Das andere Thema ist die Umschreibung der Geschichte. Sie verherrlichen die Kollaborateure von früher, sie verbinden Antisemitismus mit Antikommunismus, sie setzen den Holocaust mit sowjetischen Verbrechen gleich. In Riga werden die früheren Waffen-SS-Männer als Freiheitskämpfer bezeichnet, was furchtbarer Unsinn ist. Diese Leute haben für das mörderischste Regime der Geschichte gekämpft, viele von ihnen haben selbst Juden ermordet. Und wenn diese Leute auf Gegendemonstranten stoßen, legen sie sofort mit antisemitischen und antirussischen Parolen los.

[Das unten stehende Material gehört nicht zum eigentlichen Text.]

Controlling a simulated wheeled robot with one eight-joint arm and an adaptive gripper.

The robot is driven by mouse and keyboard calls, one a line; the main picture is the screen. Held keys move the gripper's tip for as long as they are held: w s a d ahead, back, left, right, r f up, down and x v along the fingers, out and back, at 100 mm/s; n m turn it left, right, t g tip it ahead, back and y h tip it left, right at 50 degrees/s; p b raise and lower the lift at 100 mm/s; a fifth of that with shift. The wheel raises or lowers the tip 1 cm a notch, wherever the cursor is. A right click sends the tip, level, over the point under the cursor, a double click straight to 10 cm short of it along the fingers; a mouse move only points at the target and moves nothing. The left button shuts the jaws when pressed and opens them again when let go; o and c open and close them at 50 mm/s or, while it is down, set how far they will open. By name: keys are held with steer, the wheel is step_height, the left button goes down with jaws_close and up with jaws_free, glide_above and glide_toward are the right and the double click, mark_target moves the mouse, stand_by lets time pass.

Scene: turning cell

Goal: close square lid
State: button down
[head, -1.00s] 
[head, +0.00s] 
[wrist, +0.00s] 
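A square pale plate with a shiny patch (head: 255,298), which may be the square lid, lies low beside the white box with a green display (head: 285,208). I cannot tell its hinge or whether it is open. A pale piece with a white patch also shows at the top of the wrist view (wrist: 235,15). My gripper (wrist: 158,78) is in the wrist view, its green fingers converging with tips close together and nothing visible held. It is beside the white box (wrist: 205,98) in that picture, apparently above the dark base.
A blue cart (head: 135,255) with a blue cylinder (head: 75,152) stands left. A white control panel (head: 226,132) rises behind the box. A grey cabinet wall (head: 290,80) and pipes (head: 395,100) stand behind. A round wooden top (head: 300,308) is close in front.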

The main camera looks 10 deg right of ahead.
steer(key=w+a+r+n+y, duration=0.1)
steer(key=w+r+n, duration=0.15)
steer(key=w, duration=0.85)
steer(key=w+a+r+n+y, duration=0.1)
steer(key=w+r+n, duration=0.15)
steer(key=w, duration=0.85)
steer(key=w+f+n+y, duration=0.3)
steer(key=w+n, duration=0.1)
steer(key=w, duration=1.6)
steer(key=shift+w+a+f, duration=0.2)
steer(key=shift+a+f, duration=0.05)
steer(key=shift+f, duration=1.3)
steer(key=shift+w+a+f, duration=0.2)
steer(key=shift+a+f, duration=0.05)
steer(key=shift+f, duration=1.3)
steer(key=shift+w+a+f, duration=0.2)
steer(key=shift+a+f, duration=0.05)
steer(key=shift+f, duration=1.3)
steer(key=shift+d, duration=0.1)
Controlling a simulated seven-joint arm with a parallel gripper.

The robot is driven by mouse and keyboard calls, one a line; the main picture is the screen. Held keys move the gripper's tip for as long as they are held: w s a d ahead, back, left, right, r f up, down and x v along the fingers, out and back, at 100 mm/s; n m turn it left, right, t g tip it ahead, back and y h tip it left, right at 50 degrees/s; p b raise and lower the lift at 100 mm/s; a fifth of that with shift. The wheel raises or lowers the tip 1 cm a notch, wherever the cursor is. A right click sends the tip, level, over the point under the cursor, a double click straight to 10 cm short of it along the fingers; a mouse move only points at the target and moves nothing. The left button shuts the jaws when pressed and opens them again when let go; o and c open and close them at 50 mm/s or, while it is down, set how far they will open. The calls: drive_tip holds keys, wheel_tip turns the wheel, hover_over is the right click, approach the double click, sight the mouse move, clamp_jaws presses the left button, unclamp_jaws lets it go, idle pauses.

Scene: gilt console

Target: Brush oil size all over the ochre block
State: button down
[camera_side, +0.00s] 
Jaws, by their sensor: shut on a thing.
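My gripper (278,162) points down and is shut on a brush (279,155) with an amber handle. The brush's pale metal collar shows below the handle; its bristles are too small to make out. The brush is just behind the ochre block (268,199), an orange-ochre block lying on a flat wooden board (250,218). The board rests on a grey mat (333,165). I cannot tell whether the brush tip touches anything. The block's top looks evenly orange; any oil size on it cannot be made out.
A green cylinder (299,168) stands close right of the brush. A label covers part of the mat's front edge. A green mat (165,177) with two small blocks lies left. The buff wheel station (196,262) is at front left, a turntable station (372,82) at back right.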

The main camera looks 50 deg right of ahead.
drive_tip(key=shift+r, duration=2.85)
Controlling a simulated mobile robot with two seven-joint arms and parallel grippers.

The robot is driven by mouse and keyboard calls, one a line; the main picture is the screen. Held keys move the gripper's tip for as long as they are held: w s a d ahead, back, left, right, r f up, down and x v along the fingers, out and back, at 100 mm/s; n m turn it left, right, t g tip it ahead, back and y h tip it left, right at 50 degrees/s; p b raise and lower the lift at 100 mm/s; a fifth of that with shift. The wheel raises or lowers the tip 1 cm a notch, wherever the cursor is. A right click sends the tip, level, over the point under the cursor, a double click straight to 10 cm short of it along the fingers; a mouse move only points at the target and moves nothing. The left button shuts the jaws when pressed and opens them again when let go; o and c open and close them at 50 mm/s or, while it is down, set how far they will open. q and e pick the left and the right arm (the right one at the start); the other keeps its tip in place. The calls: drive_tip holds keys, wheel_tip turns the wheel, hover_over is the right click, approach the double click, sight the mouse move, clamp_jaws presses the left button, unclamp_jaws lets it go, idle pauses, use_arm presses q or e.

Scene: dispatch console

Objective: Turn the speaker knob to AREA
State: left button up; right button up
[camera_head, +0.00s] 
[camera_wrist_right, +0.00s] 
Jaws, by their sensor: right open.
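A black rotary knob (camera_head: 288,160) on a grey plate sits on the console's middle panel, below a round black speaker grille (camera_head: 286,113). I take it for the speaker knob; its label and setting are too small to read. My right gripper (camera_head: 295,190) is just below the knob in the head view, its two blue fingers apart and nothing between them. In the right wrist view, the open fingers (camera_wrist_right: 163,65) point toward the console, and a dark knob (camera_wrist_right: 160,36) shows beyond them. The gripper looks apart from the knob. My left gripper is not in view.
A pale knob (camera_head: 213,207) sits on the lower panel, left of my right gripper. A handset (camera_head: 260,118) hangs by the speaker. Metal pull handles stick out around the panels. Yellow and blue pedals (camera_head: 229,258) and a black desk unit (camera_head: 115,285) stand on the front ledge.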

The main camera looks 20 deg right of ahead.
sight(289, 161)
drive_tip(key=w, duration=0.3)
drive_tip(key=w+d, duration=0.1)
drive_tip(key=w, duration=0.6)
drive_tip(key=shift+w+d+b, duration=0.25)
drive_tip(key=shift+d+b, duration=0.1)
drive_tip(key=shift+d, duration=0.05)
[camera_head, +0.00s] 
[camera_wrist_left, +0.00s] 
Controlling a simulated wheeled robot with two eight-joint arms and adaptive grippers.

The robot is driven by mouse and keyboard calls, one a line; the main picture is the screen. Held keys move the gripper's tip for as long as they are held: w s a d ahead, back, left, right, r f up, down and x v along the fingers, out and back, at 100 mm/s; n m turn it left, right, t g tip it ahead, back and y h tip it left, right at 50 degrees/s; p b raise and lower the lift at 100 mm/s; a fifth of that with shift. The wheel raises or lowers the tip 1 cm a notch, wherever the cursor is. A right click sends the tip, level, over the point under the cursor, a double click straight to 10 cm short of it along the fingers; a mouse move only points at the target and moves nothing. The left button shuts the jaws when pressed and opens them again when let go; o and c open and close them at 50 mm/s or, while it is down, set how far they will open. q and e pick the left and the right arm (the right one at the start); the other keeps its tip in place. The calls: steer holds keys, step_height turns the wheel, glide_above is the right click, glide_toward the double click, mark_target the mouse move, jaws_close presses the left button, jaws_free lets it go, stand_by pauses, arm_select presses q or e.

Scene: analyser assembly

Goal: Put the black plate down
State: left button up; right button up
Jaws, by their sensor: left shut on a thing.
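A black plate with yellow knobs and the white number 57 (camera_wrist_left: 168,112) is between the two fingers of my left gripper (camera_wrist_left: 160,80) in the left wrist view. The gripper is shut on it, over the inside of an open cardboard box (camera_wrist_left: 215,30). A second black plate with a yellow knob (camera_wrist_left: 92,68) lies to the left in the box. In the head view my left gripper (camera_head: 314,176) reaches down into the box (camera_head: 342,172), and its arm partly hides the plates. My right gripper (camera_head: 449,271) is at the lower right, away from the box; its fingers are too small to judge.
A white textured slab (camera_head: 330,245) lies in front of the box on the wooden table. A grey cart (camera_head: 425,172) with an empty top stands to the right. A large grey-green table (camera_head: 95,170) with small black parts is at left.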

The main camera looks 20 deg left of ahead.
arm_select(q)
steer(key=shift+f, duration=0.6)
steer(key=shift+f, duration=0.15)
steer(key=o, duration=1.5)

Sie waren wahrscheinlich der einzige, der alle vier Märsche beobachtet hat. Warum haben Sie sich das angetan?

Ich habe ja nicht nur beobachtet, sondern auch den Protest unterstützt. Ich halte es für wichtig, dass die Gegnerschaft zu diesen Faschisten sichtbar wird. In Estland war ich allerdings der einzige Gegendemonstrant. In Vilnius waren wir ungefähr 20, und zuletzt in Riga waren es auch nicht viele, vielleicht 25 Leute. Von denen waren alle, bis auf meinen jüdischen Freund Dovid Katz und mich, russischstämmige Letten.

Wie erklären Sie sich, dass so wenig Gegendemonstranten da sind?

Das hat den gleichen Grund, weswegen in diesen Ländern nie ein Naziverbrecher verurteilt wurde: Sie wollen nicht gegen die eigenen Leute angehen. Sie pflegen ihren Nationalismus und ziehen es vor, die historischen Beweise zu ignorieren.

Welche Perspektive sehen Sie da?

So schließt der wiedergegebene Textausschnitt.